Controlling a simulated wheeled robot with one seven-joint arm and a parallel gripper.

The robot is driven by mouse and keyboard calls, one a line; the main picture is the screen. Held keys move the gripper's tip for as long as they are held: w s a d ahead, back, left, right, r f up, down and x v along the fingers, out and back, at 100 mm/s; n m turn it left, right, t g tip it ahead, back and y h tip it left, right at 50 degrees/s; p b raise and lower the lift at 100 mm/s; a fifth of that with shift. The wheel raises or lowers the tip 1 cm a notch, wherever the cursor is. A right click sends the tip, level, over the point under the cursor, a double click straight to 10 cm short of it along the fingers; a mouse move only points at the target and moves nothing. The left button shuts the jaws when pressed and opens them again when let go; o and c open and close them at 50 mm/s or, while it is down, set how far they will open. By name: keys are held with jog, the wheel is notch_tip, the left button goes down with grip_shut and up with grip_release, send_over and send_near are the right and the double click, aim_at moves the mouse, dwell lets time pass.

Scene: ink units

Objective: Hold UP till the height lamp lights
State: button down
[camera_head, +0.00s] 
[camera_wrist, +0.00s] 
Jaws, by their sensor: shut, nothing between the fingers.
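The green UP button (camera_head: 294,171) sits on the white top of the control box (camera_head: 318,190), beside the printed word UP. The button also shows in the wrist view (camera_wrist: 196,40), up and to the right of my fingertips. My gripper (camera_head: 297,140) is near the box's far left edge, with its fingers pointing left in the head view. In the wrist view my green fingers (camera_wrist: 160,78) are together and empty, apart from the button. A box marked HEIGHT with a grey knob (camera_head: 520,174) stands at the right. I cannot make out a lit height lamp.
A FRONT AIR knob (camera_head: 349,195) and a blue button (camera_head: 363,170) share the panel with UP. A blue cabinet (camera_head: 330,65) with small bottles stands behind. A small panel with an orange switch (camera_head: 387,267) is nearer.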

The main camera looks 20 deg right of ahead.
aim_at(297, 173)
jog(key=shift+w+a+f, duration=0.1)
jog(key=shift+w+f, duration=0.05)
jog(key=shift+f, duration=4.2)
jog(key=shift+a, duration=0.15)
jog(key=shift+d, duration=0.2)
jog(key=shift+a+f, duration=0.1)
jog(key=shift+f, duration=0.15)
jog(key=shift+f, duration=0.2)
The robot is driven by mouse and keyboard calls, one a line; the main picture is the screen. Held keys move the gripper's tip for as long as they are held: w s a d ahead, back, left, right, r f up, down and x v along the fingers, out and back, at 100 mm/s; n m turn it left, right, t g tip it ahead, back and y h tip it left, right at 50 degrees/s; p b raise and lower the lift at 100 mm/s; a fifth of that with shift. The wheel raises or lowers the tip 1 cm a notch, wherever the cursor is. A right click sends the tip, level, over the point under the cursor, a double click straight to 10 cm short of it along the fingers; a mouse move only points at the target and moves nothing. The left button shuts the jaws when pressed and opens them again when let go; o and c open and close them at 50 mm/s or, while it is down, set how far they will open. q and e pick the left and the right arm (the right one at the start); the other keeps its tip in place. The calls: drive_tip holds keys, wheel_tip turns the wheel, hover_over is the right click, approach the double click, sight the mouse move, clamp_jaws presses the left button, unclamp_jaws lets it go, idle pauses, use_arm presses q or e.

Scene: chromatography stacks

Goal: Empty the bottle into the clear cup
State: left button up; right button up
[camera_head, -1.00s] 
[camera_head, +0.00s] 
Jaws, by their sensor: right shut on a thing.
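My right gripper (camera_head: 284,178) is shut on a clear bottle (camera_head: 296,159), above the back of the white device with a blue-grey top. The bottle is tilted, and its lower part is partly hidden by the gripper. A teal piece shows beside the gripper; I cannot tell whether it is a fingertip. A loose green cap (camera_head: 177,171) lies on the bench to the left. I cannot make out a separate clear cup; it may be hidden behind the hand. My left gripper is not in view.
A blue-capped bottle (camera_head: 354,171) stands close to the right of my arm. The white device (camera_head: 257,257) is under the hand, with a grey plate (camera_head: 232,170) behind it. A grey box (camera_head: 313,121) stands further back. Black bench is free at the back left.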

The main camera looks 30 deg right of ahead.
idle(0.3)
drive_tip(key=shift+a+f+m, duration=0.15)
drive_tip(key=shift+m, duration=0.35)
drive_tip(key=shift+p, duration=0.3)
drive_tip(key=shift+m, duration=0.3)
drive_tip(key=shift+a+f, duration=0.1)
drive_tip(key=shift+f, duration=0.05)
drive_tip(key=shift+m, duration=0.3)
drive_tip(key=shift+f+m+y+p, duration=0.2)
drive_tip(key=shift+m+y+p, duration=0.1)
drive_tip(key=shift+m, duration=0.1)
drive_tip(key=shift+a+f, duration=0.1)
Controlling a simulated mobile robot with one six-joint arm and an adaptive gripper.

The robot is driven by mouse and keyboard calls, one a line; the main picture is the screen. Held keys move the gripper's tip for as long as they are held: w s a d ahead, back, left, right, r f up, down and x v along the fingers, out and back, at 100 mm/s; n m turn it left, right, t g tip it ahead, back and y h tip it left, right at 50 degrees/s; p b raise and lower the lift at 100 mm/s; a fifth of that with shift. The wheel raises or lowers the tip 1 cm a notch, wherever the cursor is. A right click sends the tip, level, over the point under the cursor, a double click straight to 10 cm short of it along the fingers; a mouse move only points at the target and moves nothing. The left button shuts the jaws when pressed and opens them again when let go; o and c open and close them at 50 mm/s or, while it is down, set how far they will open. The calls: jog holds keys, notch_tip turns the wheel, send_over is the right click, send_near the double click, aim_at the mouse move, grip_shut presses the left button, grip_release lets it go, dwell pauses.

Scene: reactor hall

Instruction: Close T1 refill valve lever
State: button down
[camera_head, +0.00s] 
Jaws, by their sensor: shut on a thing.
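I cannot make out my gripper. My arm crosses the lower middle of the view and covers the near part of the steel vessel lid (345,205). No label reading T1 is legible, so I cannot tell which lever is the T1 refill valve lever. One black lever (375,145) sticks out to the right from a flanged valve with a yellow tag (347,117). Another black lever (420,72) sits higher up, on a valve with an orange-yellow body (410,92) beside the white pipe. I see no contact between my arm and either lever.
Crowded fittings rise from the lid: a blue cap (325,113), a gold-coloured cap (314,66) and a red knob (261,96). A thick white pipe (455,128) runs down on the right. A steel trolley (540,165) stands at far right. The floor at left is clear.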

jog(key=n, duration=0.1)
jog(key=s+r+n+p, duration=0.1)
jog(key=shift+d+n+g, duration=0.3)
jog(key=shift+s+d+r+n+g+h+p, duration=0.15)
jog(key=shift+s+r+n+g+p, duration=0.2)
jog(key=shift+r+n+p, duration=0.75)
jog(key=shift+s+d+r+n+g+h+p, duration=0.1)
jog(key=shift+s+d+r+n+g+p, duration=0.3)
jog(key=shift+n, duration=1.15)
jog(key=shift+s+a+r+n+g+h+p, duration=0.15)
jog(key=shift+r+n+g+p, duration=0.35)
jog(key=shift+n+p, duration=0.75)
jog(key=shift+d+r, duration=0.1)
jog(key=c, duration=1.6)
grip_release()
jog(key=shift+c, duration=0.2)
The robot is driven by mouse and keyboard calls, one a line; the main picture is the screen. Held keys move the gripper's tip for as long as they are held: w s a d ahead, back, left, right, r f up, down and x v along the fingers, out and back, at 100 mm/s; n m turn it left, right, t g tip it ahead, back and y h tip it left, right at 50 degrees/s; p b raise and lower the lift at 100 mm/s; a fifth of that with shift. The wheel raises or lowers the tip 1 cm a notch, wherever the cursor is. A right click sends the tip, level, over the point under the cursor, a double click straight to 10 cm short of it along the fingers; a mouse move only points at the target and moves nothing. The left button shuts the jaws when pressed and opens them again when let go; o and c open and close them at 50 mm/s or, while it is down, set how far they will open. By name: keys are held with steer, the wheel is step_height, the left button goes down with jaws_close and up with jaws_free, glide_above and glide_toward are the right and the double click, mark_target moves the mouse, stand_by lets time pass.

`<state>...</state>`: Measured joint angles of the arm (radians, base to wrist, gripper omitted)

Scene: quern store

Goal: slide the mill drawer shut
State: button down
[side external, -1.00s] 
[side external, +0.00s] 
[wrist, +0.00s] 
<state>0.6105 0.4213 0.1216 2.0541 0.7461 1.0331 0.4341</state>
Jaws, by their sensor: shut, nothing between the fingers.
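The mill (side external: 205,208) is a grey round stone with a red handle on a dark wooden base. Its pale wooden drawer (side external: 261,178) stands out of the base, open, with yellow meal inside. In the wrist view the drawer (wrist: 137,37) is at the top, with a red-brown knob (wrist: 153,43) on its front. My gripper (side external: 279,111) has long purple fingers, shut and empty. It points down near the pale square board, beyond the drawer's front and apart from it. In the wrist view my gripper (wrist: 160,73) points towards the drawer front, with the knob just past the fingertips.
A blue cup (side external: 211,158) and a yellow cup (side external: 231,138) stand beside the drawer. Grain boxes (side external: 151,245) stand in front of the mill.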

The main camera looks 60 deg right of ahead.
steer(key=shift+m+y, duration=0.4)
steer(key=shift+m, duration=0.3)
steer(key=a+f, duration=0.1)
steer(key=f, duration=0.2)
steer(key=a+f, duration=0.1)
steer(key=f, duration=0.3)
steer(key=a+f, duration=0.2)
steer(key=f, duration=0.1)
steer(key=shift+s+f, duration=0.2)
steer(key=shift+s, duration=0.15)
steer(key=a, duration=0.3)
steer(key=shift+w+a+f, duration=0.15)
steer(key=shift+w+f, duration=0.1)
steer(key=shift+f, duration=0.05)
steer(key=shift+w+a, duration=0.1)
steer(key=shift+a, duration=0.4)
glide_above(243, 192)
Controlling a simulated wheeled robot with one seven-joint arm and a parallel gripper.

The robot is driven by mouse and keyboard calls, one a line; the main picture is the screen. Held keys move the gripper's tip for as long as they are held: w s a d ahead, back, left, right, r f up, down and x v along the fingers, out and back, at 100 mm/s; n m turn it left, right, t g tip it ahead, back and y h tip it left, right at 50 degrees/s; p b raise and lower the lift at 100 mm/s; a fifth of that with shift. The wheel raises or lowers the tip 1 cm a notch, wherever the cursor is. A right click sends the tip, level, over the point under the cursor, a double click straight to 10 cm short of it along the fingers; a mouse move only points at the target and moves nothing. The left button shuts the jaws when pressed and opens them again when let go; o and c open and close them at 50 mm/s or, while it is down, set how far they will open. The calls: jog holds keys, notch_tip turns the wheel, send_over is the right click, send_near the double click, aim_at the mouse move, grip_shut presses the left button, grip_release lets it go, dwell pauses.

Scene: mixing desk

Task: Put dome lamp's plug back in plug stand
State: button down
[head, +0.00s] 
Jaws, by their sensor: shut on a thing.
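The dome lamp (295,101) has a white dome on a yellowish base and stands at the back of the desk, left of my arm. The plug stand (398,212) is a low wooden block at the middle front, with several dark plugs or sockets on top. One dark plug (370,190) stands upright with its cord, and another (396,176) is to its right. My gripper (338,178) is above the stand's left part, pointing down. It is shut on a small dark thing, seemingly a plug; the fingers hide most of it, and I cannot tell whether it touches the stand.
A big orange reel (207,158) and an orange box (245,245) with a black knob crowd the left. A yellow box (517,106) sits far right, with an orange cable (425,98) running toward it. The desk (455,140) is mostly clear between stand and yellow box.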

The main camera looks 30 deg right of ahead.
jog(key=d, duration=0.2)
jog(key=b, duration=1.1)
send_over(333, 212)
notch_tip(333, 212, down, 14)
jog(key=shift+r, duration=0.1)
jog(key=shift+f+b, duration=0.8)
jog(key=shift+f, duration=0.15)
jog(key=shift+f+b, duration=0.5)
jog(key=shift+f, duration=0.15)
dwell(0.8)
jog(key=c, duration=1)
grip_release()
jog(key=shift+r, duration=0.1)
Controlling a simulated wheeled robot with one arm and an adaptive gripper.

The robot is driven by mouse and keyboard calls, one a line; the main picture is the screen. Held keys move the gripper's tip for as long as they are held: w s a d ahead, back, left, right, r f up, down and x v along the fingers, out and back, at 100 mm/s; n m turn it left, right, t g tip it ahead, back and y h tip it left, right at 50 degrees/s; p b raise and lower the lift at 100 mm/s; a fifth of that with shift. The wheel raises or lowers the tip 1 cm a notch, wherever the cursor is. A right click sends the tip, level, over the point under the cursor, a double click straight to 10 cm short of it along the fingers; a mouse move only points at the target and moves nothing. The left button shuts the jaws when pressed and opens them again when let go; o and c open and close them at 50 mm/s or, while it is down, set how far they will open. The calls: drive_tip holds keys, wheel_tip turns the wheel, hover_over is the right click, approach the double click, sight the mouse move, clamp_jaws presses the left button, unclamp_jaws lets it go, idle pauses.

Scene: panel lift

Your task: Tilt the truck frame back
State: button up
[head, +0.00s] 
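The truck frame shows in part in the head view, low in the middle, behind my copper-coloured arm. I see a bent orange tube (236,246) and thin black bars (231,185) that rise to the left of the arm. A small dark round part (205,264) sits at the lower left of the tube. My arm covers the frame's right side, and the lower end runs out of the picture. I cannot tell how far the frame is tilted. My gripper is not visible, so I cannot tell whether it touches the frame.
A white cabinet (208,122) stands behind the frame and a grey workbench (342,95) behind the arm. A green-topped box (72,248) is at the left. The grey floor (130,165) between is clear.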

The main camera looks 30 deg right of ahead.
______
--- Exercise details ---
Pull every line containing "adaptive" from the data.

--- Result ---
Controlling a simulated mobile robot with one six-joint arm and an adaptive gripper.
Controlling a simulated wheeled robot with one arm and an adaptive gripper.

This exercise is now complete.